• THE REQUEST:
Restate verbatim the lines between the one holding "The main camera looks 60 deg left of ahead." and the one holding "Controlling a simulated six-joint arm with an", both included, and no others.

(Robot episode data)
+--

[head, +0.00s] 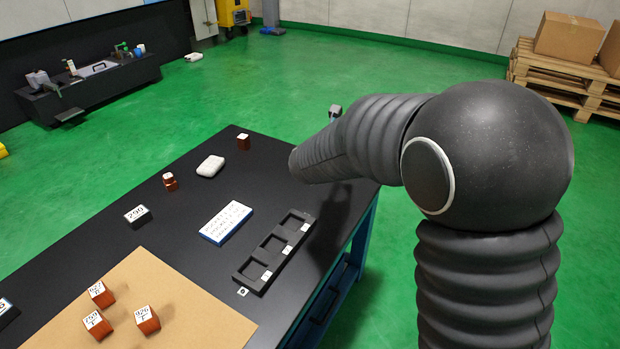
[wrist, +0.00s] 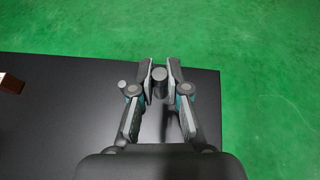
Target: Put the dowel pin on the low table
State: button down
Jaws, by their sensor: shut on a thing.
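My gripper (wrist: 160,75) is shut on the dowel pin (wrist: 160,74), a short dark grey cylinder seen end-on between the fingertips in the wrist view. The black-topped table (wrist: 60,115) shows below it there, near a corner; I cannot tell the height of the pin above it. I cannot tell whether this is the low table.
The table carries a three-pocket black tray (head: 273,251), a blue-edged label card (head: 226,222), a white rounded object (head: 210,166), and red-brown blocks, one (head: 243,142) near the far edge. A tan mat (head: 195,305) holds more blocks. A dark bench (head: 95,88) stands far left; pallets (head: 560,85) far right.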

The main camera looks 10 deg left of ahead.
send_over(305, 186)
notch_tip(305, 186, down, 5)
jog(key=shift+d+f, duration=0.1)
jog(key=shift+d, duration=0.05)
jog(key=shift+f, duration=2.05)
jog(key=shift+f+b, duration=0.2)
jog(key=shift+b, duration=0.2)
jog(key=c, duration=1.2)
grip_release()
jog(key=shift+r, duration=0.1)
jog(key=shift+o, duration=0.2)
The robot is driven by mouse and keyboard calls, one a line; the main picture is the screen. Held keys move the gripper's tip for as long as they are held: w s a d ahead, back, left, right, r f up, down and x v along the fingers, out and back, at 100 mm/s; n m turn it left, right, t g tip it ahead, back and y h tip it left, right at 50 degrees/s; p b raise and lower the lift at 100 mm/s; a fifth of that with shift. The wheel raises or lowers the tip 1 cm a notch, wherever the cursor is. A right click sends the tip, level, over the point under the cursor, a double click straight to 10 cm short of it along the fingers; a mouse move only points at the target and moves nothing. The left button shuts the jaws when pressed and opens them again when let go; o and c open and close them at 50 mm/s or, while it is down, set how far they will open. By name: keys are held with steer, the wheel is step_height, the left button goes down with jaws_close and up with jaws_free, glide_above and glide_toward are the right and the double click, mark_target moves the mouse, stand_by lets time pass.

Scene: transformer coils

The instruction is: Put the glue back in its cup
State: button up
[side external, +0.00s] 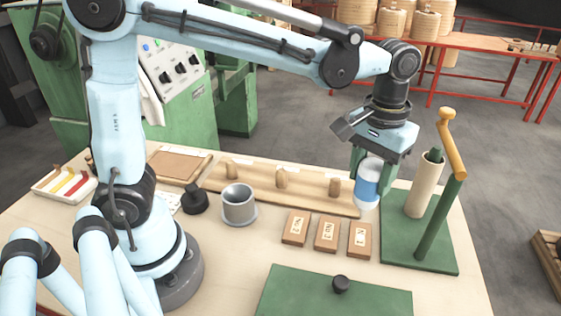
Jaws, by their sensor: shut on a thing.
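My gripper (372,170) is at the right of the table, pointing down and shut on a white and blue bottle, the glue (368,187). The glue is upright near the right end of the wooden rack. Whether its base touches anything is hard to tell. A grey metal cup (238,206) stands on a round base left of the table's middle. I see nothing standing up out of it. My gripper is well to the right of this cup.
A wooden rack with pegs (281,184) runs along the back. Three labelled wooden blocks (326,235) lie in front of it. A green stand (436,215) with a post and a tan roll rises close on the right. A green board (310,295) with a black knob is in front.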

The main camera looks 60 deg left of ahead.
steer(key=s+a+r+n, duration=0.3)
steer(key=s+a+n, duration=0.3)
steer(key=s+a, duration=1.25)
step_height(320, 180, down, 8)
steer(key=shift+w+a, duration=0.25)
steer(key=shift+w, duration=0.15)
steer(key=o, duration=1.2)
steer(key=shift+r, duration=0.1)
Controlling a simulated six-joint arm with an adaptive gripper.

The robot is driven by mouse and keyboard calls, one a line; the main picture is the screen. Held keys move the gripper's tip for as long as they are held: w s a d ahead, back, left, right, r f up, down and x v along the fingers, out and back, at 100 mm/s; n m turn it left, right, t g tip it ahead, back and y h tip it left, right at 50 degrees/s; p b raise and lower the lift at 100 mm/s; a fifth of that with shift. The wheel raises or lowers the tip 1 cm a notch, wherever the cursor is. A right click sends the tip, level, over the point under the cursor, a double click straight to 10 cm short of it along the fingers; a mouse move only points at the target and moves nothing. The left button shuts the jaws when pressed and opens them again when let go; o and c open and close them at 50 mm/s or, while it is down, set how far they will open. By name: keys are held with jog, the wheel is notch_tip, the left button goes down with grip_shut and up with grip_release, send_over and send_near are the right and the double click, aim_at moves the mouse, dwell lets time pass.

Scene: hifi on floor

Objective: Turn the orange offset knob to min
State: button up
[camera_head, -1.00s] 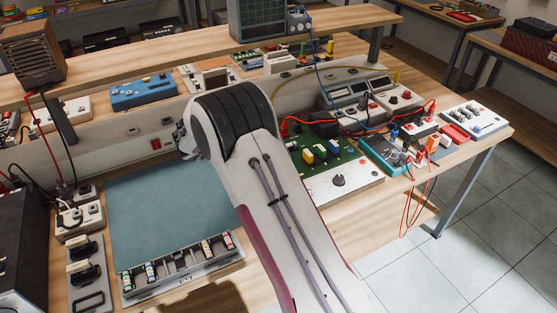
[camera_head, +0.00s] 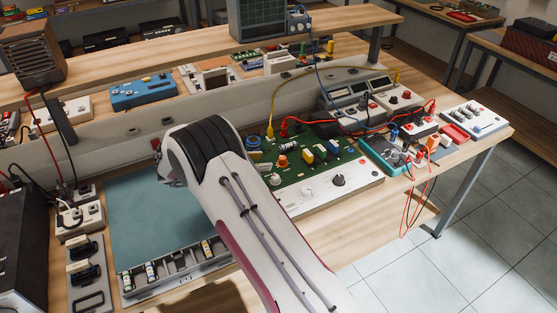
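My arm reaches over the bench, and its gripper (camera_head: 166,174) shows only as a small dark piece past the wrist's left side, above the teal mat. The fingertips are mostly hidden, so I cannot tell their opening or whether they touch anything. A green circuit board (camera_head: 290,172) on a white panel (camera_head: 358,178) lies to the right of my wrist. The panel's front strip has a black knob (camera_head: 338,180) and a white knob (camera_head: 307,193).
The teal mat (camera_head: 135,215) is mostly clear. A parts tray (camera_head: 180,275) lies at its front edge. A teal multimeter (camera_head: 385,154) with red and black leads is right of the board. A yellow cable (camera_head: 272,105) rises from the board.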

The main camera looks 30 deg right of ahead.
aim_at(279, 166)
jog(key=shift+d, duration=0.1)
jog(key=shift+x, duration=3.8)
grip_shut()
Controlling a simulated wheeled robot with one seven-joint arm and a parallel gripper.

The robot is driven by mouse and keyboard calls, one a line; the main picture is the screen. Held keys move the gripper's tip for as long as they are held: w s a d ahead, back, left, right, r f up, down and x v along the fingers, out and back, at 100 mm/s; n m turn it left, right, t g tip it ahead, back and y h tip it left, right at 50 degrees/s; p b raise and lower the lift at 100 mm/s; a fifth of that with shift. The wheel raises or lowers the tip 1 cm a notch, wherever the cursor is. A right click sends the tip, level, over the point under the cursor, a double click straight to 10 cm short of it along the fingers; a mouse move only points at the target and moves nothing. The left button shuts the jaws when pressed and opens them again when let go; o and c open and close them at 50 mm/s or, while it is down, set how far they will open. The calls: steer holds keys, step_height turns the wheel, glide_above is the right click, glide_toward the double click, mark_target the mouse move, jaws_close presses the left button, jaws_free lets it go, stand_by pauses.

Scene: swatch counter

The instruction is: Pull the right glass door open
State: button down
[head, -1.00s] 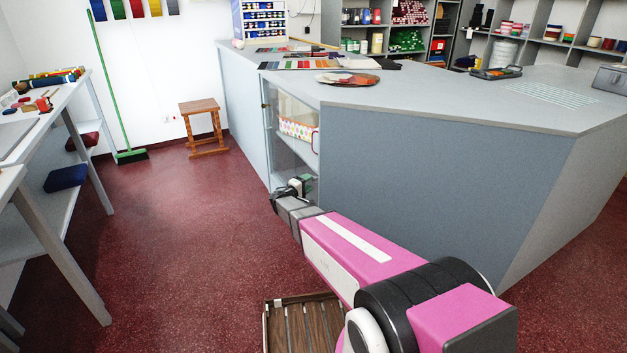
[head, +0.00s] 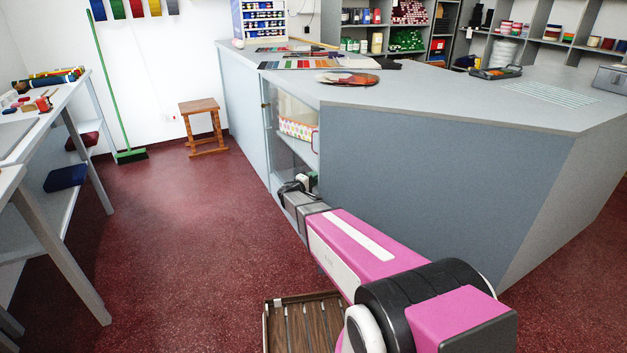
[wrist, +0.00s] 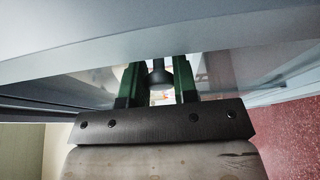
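The glass-fronted section of the grey counter shows in the head view, with a glass door (head: 285,140) seen at a steep angle. No opening at its edge can be made out. My gripper (head: 299,185) is low in front of the glass, at the right end of this section. In the wrist view my gripper (wrist: 159,84) has its two green fingers apart, with a dark round knob (wrist: 159,79) between them. Narrow gaps seem to show beside the knob, so contact is not clear. The glass behind is pale and reflective.
A patterned basket (head: 298,128) stands on a shelf behind the glass. The counter's blank grey panel (head: 430,190) is just right of my arm. A wooden stool (head: 203,125) stands farther back. The red floor (head: 190,240) left of my arm is clear.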

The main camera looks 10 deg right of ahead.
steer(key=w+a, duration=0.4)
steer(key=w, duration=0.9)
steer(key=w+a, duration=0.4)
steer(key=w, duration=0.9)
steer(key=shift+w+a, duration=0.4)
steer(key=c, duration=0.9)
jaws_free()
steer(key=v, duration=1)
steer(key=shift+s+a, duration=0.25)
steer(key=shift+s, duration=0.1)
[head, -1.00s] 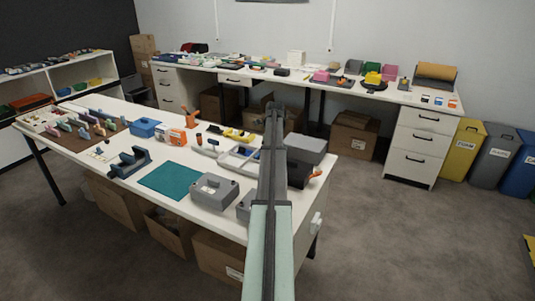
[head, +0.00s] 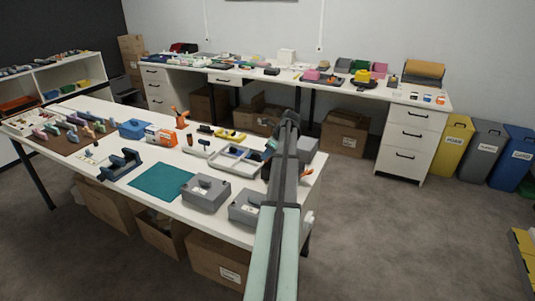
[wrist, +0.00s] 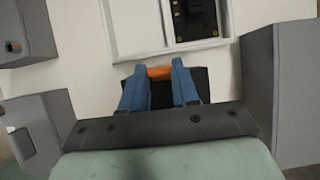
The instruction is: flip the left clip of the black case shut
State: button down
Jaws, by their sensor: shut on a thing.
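In the wrist view the two blue fingers of my gripper (wrist: 159,80) point down over the black case (wrist: 201,82). An orange clip (wrist: 158,73) lies across the gap between the fingertips, at the case's edge, and the fingers are shut on it. Much of the case is hidden by the fingers and the gripper body. In the head view my arm covers most of the case and the gripper. An orange clip (head: 307,173) sticks out to the right of the arm there.
Grey boxes stand close on both sides, on the right (wrist: 285,95) and left (wrist: 38,130) in the wrist view. A white compartment tray (wrist: 140,30) lies just beyond the case. A teal mat (head: 162,182) with bare surface lies further left on the table.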

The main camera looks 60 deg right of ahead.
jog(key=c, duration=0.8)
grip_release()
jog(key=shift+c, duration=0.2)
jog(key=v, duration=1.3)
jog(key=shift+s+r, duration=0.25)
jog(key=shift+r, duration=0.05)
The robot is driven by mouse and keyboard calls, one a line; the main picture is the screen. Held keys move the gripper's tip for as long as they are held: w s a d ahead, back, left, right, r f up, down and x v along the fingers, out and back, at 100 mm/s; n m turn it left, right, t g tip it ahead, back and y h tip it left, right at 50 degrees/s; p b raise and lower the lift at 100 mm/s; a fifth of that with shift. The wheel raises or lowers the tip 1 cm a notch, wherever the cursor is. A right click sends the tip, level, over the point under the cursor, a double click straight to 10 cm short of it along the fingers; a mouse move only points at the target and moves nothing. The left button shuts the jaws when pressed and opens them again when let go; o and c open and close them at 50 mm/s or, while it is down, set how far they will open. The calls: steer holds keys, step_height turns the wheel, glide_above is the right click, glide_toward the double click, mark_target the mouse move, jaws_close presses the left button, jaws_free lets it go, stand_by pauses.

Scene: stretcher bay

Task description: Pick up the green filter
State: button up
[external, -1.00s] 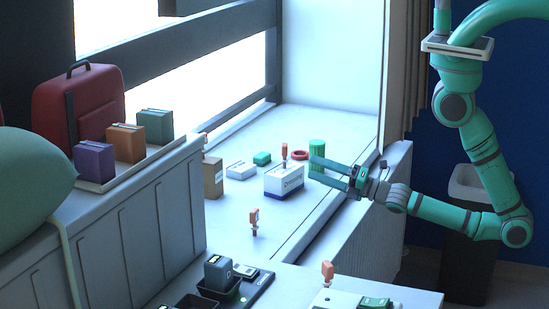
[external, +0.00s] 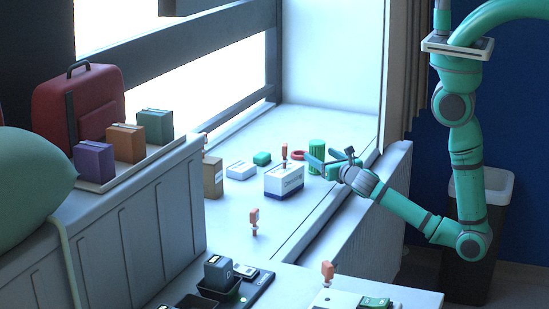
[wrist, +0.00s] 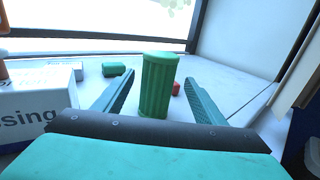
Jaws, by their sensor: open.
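The green filter (external: 317,156) is a ribbed upright cylinder standing on the window sill, right of the white box. In the wrist view the green filter (wrist: 158,88) stands between the two fingers, which are apart on either side of it. My gripper (external: 318,164) is open and holds nothing; its fingers reach toward the filter from the right. The fingers also show in the wrist view (wrist: 158,97), and the gripper body hides the sill close to the camera.
A white box with blue trim (external: 284,182) stands left of the filter, with an orange-topped item behind it. The window frame rises behind. The sill's front is mostly clear.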

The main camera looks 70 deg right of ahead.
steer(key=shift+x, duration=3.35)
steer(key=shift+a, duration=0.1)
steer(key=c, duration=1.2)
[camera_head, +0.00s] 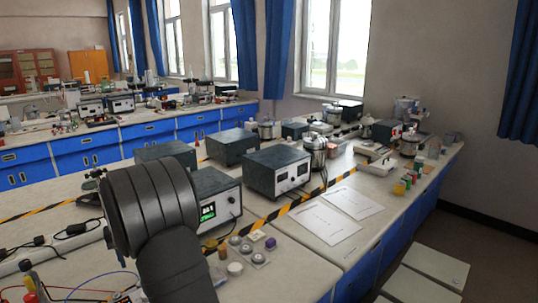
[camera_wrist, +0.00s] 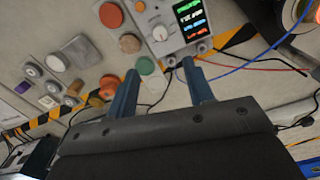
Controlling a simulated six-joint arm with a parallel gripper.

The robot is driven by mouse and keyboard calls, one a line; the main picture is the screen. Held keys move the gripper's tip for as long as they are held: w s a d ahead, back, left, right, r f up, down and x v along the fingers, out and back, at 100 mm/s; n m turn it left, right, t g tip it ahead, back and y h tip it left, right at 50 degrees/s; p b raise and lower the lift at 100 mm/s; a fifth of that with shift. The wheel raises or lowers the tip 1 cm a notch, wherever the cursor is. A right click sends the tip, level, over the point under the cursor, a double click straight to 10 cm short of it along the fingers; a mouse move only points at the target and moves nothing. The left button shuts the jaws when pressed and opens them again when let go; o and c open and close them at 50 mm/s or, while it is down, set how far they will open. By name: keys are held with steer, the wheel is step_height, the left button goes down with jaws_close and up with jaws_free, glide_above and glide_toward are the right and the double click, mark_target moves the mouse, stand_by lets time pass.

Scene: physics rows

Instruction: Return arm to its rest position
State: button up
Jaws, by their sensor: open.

+--

• COMPLETED TASK:
The main camera looks 60 deg left of ahead.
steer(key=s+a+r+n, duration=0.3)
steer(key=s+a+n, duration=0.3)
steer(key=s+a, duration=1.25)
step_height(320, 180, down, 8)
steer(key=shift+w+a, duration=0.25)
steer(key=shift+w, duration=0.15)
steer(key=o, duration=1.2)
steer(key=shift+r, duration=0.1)
Controlling a simulated six-joint arm with an adaptive gripper.

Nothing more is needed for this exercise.